Em que essa recorrência da substituição do velho pelo novo é algo diferente, no Brasil, de outros países como os próprios Estados Unidos, por exemplo, também uma nação cativada pela ideia de inovação?
A ideia de inovação é diferente. Diria que no Brasil é muito mais ideológico. No campo de urbanismo e arquitetura, há mais de um século, vemos uma ideologia extensamente articulada: mudaremos o país com a destruição de nossas cidades. Por isso começo com a remodelação do Rio de Janeiro nos primeiros anos do século 20. Era um movimento extremamente violento, e embora pareça brincadeira, não é: o "Morro da Favela" foi colonizado por pessoas pobres expulsas para criar o Theatro Municipal, uma coisa pretensiosa.
Livro
Cemitério da Esperança
Benjamin Moser. Cesárea, R$ 3 (e-book).
Benjamin Moser tornou-se best-seller nos Estados Unidos escrevendo sobre o Brasil e, na sequência, fez sucesso também por aqui. Autor da biografia Clarice, sobre Clarice Lispector, publicada em português pela Cosac Naify e, nos Estados Unidos, com o título de Why this World? (Oxford University Press), Moser lança agora um breve ensaio sobre o quanto o projeto monumental da construção de Brasília tem a dizer a respeito do pensamento nacional.
Cemitério da Esperança, e-book editado pela Cesárea, é um texto no qual Moser (que é do Texas e vive hoje em Utrecht, na Holanda) analisa as grandes reformas urbanas brasileiras e encontra nelas um ponto em comum: a ideia de apagar os problemas do Brasil passando uma borracha no espaço público e recomeçando do zero seguindo modelos importados.
Nenhum lugar, para Moser, representa tanto essa ideologia quanto Brasília, capital construída no meio do cerrado, joia da arquitetura modernista e que deveria representar o ingresso da nação em um futuro grandioso que o Brasil mereceria por seu infinito potencial.
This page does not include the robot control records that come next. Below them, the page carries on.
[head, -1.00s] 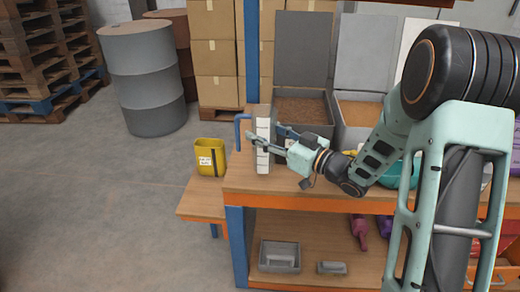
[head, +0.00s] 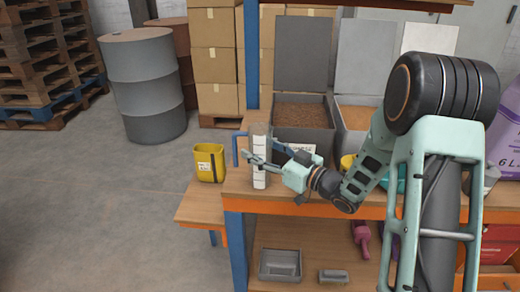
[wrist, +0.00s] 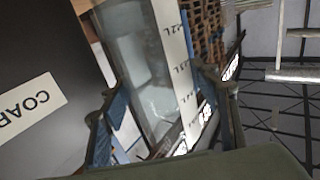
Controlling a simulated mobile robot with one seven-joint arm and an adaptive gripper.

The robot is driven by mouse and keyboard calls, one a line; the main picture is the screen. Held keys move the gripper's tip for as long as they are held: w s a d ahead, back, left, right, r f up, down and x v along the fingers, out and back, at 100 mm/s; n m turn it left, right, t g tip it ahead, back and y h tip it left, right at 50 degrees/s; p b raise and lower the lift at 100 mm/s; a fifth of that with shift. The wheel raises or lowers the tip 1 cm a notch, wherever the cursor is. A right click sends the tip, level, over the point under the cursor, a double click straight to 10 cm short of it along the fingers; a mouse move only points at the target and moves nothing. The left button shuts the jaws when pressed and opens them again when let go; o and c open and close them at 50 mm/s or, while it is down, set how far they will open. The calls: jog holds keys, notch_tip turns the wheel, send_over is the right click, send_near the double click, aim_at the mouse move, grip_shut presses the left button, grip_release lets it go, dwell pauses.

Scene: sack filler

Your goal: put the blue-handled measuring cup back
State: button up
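The blue-handled measuring cup is a tall, clear, upright vessel with a white scale strip (head: 259,178); its blue handle (head: 238,150) points left. It appears over the left end of the workbench. I cannot tell whether its base touches the top. My gripper (head: 256,160) reaches in from the right, with its fingers on either side of the cup, and looks shut on it. In the wrist view the clear cup wall (wrist: 145,70) and its litre marks fill the gap between the fingers (wrist: 165,105).
Behind the cup stand lidded grey bins (head: 302,132) with brown grain; one dark face reads "COAR". A yellow container (head: 210,162) stands on the lower side shelf (head: 196,207). Grey trays (head: 280,265) lie on the bottom shelf.

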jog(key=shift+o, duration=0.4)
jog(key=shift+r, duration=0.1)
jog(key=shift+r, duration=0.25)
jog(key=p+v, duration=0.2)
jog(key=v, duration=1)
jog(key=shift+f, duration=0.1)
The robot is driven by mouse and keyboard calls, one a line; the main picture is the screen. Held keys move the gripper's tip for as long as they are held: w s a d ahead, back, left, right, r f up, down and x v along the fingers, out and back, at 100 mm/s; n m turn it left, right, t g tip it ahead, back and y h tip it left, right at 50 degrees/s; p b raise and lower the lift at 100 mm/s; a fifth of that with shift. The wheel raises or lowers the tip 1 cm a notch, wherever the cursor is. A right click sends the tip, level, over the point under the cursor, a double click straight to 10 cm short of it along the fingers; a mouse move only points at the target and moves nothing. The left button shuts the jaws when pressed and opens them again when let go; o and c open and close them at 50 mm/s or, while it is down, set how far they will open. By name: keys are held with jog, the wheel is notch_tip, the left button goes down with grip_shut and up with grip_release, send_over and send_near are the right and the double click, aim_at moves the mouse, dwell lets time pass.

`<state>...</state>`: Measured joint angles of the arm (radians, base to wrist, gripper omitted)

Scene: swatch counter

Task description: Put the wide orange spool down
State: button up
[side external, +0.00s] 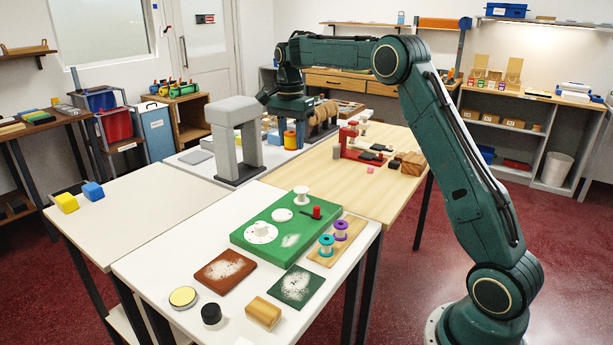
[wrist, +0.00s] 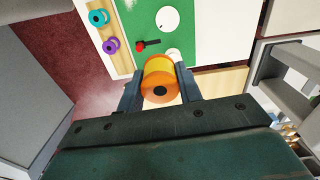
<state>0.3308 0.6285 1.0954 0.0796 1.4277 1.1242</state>
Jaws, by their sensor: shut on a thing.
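The wide orange spool, with orange flanges and a yellow winding, is between my fingers in the side external view (side external: 289,144) and in the wrist view (wrist: 158,68). My gripper (side external: 290,132) is shut on it, one finger on each side. In the wrist view my gripper (wrist: 158,82) hides part of the surface beyond. There the spool overlaps the edge of the green board (side external: 245,236). In the side external view it appears well behind that board; its height above the surface is not clear.
The board bears white discs (side external: 260,232), a white peg-like piece (side external: 301,195) and a red-knobbed lever (side external: 316,212). Teal (side external: 326,245) and purple (side external: 341,229) spools stand on a wooden strip. A grey arch (side external: 235,135) stands left of my gripper. The left white table (side external: 140,200) is mostly clear.

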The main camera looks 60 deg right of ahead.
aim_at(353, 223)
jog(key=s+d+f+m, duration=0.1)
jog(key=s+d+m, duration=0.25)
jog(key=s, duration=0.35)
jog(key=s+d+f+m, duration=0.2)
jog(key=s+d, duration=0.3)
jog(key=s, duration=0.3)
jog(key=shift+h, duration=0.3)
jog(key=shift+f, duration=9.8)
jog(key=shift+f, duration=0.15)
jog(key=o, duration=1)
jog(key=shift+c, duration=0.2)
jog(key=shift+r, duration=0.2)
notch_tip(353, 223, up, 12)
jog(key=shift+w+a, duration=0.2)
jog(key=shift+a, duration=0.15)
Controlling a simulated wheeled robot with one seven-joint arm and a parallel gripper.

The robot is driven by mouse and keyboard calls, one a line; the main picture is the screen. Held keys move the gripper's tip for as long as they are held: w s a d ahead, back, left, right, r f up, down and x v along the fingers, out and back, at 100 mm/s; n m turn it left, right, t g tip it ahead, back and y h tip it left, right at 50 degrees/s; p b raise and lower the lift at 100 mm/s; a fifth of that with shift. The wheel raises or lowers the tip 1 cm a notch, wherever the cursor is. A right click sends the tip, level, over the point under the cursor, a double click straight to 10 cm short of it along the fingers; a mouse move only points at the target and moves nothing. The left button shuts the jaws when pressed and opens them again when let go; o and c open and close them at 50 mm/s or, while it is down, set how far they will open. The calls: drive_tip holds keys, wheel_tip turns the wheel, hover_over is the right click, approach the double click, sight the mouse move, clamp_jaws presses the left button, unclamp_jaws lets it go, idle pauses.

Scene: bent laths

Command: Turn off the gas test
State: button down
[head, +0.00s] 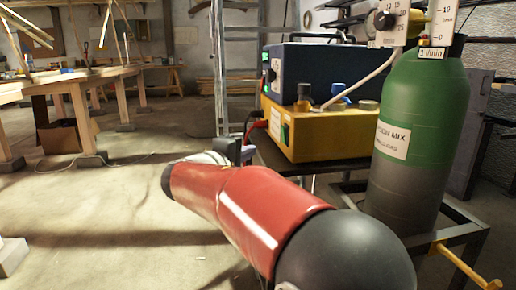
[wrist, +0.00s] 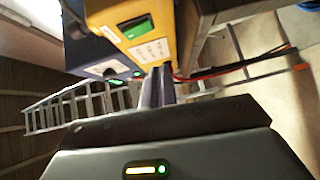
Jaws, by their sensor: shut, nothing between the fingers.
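A green gas cylinder (head: 420,125) with a grey base stands upright at the right in the head view. A gauge (head: 388,22) and a flow scale marked 1 l/min (head: 438,25) sit at its top. A pale hose (head: 362,80) runs from there towards the yellow box (head: 335,135). A blue box (head: 320,68) rests on the yellow one. In the wrist view the yellow box (wrist: 165,40) shows a green switch (wrist: 135,28) and white labels. My gripper (wrist: 157,74) is shut and empty, its tips near the yellow box's lower edge; contact cannot be told.
A dark stand (head: 270,155) carries the boxes. A ladder (head: 225,70) stands behind them. Red and black cables (wrist: 230,68) run close beside my gripper. A metal frame with a yellow bar (head: 465,265) surrounds the cylinder's foot. Open floor (head: 90,215) lies left.

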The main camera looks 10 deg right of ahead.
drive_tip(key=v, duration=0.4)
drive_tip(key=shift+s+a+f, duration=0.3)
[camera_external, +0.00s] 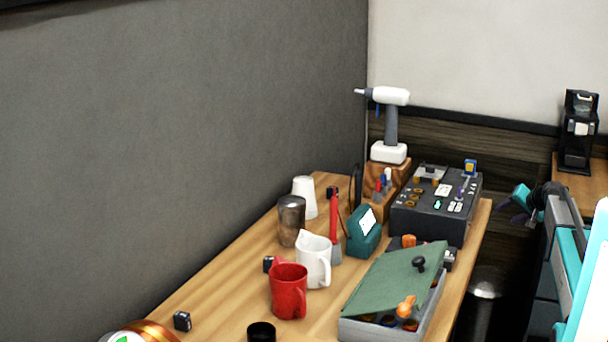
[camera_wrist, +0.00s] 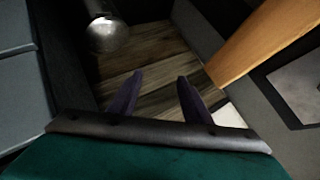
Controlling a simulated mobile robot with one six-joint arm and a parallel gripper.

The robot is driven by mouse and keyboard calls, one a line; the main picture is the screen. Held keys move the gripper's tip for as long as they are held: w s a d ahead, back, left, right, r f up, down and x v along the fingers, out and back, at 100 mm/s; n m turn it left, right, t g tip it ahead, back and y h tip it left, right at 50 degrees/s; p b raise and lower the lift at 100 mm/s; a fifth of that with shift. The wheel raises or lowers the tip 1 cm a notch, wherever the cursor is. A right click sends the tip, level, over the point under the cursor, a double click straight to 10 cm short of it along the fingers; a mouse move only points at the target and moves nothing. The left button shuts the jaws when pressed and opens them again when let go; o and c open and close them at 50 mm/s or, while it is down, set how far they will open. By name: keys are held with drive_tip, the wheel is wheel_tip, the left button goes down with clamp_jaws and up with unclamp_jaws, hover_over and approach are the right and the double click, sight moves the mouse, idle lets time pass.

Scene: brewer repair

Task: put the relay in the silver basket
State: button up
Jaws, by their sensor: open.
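No part is plainly marked as the relay. Small black blocks lie on the wooden table: one at the front left (camera_external: 182,321), one beside the red mug (camera_external: 268,264); I cannot tell whether either is the relay. A small blue and yellow part (camera_external: 470,167) sits on the dark panel box. A silver cylindrical container (camera_external: 485,290) stands on the floor right of the table, its lower part hidden; a silver round-topped thing (camera_wrist: 107,35) in the wrist view looks like it. My gripper (camera_external: 515,204) is right of the table; its fingers (camera_wrist: 158,80) are apart, nothing between them.
The table (camera_external: 225,290) also holds a red mug (camera_external: 289,291), a white pitcher (camera_external: 314,261), a metal tumbler (camera_external: 291,220), a grey box with a tilted green lid (camera_external: 395,280), the dark panel box (camera_external: 437,205) and a drill (camera_external: 390,125). A grey wall (camera_external: 150,150) bounds the left.

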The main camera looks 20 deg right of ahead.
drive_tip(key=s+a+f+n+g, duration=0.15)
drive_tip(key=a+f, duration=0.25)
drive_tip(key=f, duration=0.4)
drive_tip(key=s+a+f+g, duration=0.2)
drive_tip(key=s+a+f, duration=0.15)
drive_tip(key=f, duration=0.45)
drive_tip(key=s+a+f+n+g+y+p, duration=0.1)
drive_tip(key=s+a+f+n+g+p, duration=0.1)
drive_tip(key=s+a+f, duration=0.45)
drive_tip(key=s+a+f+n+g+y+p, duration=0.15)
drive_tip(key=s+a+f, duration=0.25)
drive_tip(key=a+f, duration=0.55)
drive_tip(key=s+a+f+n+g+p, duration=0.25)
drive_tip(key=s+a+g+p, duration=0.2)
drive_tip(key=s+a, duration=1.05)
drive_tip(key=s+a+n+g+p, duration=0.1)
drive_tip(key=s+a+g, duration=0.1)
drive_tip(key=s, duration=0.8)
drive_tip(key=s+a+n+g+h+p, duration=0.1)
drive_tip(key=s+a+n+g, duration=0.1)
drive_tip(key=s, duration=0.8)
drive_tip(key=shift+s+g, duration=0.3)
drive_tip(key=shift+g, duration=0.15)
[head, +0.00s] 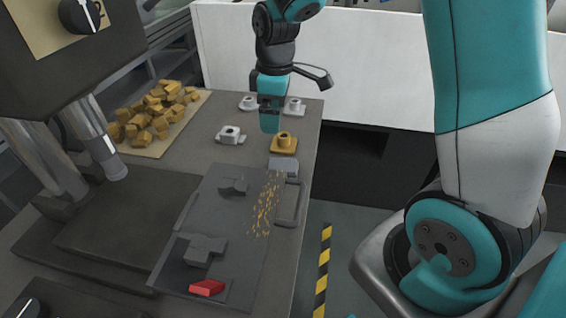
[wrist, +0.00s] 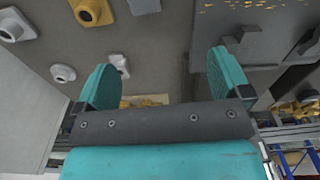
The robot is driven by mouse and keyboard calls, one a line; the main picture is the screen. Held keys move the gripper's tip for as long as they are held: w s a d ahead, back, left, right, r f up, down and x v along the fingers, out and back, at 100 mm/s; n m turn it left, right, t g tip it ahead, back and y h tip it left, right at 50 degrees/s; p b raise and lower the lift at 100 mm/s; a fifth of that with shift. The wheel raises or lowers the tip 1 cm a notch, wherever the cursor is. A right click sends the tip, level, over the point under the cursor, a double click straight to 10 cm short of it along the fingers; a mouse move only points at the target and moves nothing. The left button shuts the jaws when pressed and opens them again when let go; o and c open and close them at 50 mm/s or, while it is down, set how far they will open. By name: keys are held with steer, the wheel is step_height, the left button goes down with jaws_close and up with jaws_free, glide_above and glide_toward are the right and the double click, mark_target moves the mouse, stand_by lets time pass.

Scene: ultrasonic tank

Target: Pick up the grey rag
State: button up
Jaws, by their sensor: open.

O resultado é uma arquitetura melancólica, feia e desumana, na visão do jornalista.
Publicado em e-book e comercializado diretamente no site da editora (cesarea.com.br) por R$ 3, o livro de Moser é também uma ação militante. A renda do livro será revertida para o movimento Ocupe Estelita, que surgiu em oposição a um projeto imobiliário de luxo em Recife.
Chamado de "Novo Recife", o empreendimento pretende levantar 12 torres na região do cais, próximo ao centro histórico da capital pernambucana o Ocupe Estelita luta por um projeto alternativo para a área que não descaracterize nem elitize o espaço.
Mais feio
Moser é um visitante recorrente do Brasil e diz que "as pessoas estão muito desmotivadas com o que vem acontecendo em todas as cidades do país, sem nenhuma exceção que conheça, nos últimos 20 anos". Para ele, "o país está cada dia mais feio e todo mundo o sabe".
Ele defende que existem atitudes possíveis. "Há, no Brasil ou no mundo, pensadores e arquitetos que falam desses problemas [arquitetônicos], e oferecem soluções maravilhosas, há quase 50 anos", diz. "O povo precisa exigir governos que começam pelo que já temos, pelo que já aprendemos. E os intelectuais, por sua vez, precisam educar as pessoas para que elas entendam que um shopping monstruoso não é uma inevitabilidade do destino, simplesmente. É uma escolha política que precisamos rejeitar."
Não ficção
No livro , Benjamin Moser comenta que Brasília é o ápice de um pensamento nacional de construir um futuro escondendo os problemas do passado:
Estrangeiro
Para o autor, que é americano, o estrangeiro tem obrigação de falar coisas que a maioria dos brasileiros não falaria. "Não porque não saibam ou não queiram. Mas entrei na briga contra Caetano Veloso e o projeto de censura às biografias [em 2013] justamente porque sei como é difícil para os jornalistas brasileiros, os escritores brasileiros. Como estrangeiro, posso falar, porque não dependo do Brasil, não vivo aqui", explica.
Silêncios
O biógrafo de Clarice Lispector diz que o projeto de censura às biografias, como tantas coisas no Brasil, não é uma ameaça direta. "Esse não é o estilo brasileiro. Mas é um aviso. Porque quem vai comprar briga com gente poderosa? Então há grandes, imperdoáveis silêncios no Brasil", diz.
Monumentos
O ensaio de Moser compara Brasília a um tipo de arquitetura monumental própria de regimes ditatoriais. "Há quem diga que o próprio golpe militar foi resultado de Brasília. Não foi o único motivo da crise econômica, mas era uma coisa que endividava o país bastante. E a crise econômica era uma grande justificativa para o golpe. Depois, naquele sonho de Ordem e Progresso, os militares sentiam-se perfeitamente à vontade", explica.